BEGIN Input data
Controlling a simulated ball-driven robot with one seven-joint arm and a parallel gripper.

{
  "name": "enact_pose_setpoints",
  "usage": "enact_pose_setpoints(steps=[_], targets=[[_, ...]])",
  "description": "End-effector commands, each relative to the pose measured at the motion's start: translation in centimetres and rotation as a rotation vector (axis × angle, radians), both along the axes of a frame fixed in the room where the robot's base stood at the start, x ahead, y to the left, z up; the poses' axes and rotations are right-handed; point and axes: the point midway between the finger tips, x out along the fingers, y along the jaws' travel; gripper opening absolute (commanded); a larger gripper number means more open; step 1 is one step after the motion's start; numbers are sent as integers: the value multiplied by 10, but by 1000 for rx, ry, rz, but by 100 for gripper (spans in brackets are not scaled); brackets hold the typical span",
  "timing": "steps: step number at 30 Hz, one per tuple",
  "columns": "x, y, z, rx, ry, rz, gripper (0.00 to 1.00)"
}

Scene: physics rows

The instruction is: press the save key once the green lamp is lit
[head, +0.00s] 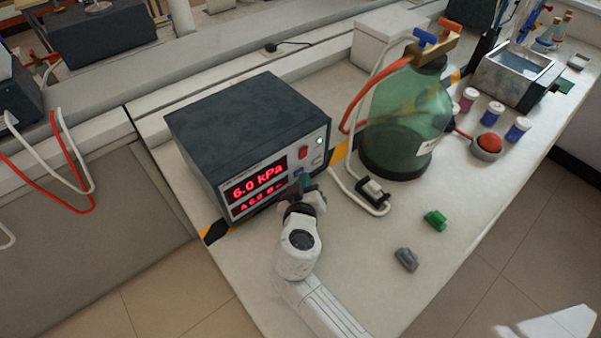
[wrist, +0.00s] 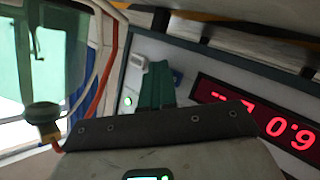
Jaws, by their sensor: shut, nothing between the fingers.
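The dark instrument box (head: 245,125) has a pale front panel and a red display (head: 258,182) reading 6.0 kPa; the display is upside down in the wrist view (wrist: 260,118). A small round lamp (head: 319,141) glows green at the panel's right; it also shows bright green in the wrist view (wrist: 128,101). A blue key (wrist: 177,76) sits beside the display, partly behind my fingers; I cannot read its label. My gripper (head: 304,182) is shut and empty, its teal fingers (wrist: 156,80) close in front of the panel. I cannot tell whether they touch the key.
A red switch (head: 303,153) is on the panel. A green glass bottle (head: 405,120) with red tubing stands right of the box, a black clip (head: 374,192) near its base. Green (head: 435,220) and grey (head: 406,259) pieces lie on the bench. The bench front is mostly clear.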

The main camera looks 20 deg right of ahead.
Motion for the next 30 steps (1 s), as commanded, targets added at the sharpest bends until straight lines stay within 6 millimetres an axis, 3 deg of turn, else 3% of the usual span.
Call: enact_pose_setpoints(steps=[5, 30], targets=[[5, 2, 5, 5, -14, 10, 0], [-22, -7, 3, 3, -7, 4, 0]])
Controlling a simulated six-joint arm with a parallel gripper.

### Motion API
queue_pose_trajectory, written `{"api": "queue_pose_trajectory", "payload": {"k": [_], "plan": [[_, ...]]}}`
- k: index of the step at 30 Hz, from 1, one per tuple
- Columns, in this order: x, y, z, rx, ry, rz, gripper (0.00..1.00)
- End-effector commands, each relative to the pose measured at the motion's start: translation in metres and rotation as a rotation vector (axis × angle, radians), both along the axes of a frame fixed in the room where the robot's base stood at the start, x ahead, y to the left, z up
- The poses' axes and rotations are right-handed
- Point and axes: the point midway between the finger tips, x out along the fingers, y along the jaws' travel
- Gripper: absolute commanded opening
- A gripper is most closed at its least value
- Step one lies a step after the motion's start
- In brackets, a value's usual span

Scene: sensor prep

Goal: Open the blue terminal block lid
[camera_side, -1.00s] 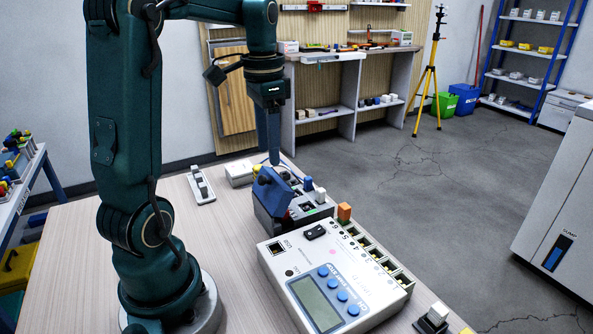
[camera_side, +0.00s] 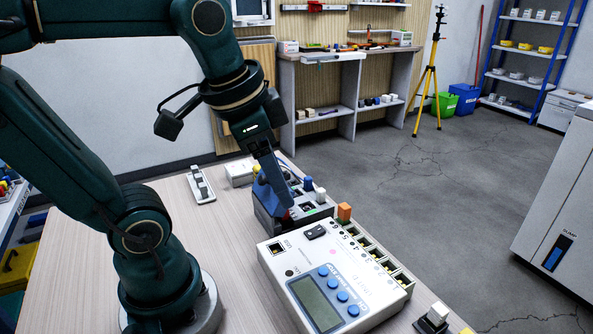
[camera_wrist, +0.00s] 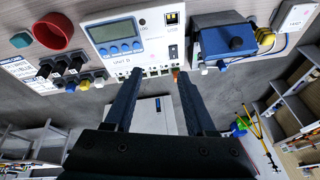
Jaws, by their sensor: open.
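The terminal block (camera_side: 262,222) is a dark box with a blue lid (camera_side: 262,190), behind the white meter unit in the side view. My gripper partly hides the lid there, and I cannot tell its exact angle. In the wrist view the blue lid (camera_wrist: 215,45) shows at upper right, with a dark knob on it. My gripper (camera_side: 290,203) is tilted over the block in the side view. In the wrist view my gripper (camera_wrist: 157,74) is open and empty, its fingers apart, with the lid to the right of the right finger.
The white meter unit (camera_side: 365,285), with a screen and blue buttons, stands close in front of the block. An orange plug (camera_side: 344,211) sits at its terminal row. A white box (camera_side: 239,173) and a switch plate (camera_side: 200,185) lie behind. The tabletop (camera_side: 225,235) left of the block is clear.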

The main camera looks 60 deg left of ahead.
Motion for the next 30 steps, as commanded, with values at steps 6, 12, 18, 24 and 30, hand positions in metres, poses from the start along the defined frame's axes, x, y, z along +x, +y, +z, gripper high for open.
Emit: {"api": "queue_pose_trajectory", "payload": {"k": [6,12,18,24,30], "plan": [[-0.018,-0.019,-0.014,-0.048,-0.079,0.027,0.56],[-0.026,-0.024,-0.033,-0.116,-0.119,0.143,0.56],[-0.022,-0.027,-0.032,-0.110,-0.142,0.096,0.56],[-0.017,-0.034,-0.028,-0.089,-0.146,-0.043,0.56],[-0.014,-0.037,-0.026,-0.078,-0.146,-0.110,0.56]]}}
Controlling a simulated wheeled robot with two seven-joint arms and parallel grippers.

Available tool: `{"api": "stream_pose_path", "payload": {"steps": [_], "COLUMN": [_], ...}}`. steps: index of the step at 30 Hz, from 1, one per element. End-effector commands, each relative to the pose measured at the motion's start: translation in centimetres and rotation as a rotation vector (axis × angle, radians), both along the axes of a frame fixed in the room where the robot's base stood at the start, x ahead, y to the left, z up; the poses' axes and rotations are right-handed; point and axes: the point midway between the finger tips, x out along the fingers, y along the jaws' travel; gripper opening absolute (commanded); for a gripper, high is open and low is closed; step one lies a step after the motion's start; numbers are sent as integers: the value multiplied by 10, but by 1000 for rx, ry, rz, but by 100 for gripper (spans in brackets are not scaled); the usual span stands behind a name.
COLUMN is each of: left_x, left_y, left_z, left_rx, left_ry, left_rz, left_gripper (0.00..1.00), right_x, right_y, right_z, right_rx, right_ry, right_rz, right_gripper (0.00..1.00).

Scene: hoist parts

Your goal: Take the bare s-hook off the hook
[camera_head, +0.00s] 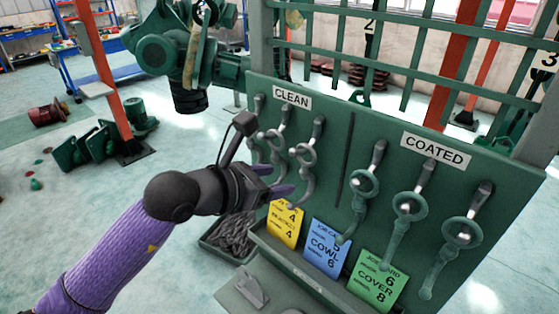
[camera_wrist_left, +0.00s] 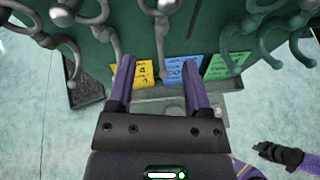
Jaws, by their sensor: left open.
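Bare grey s-hooks hang on the pegs under the CLEAN label at the left of the green board. The rightmost bare s-hook (camera_head: 302,165) hangs from its hook (camera_head: 318,127). In the left wrist view a bare s-hook (camera_wrist_left: 161,30) hangs ahead of the fingers, roughly between them and apart from them. My left gripper (camera_head: 279,181) is open and empty, close to the lower part of the bare s-hooks; its two purple fingers (camera_wrist_left: 158,75) show in the wrist view. My right gripper (camera_wrist_left: 280,156) shows small at the lower right of the wrist view; its jaws are unclear.
Green coated s-hooks (camera_head: 409,215) hang under the COATED label at the right. Yellow (camera_head: 285,222), blue (camera_head: 327,247) and green (camera_head: 377,279) cards stand below. A bin of grey parts (camera_head: 233,236) is at the lower left of the board. A green hoist part (camera_head: 180,50) hangs behind.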

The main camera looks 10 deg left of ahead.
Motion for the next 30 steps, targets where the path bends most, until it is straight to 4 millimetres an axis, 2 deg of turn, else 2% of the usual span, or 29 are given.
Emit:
END Input data
*Prompt*: In the data above, please extract the lines from the first one through the line with "[wrist, +0.00s]", exactly, and keep pictures out.

*Exercise answer*:
Controlling a simulated ball-driven robot with one seven-joint arm and a parallel gripper.

{
  "name": "enact_pose_setpoints",
  "usage": "enact_pose_setpoints(steps=[_], targets=[[_, ...]])",
  "description": "End-effector commands, each relative to the pose measured at the motion's start: translation in centimetres and rotation as a rotation vector (axis × angle, radians), both along the axes of a frame fixed in the room where the robot's base stood at the start, x ahead, y to the left, z up; the poses' axes and rotations are right-handed; point and axes: the point midway between the finger tips, x out along the fingers, y along the jaws' travel; gripper opening absolute (commanded); a larger gripper number means more open; step 1 is one step after the motion's start; numbers are sent as integers: the value multiplied by 10, but by 1000 for rx, ry, rz, but by 100 for gripper (spans in brackets are not scaled); brackets hold the typical span",
  "timing": "steps: step number at 30 Hz, one per tuple",
  "columns": "x, y, z, rx, ry, rz, gripper (0.00 to 1.00)"
}

Scene: physics rows

The instruction is: press the save key once the green lamp is lit
[head, +0.00s] 
[wrist, +0.00s] 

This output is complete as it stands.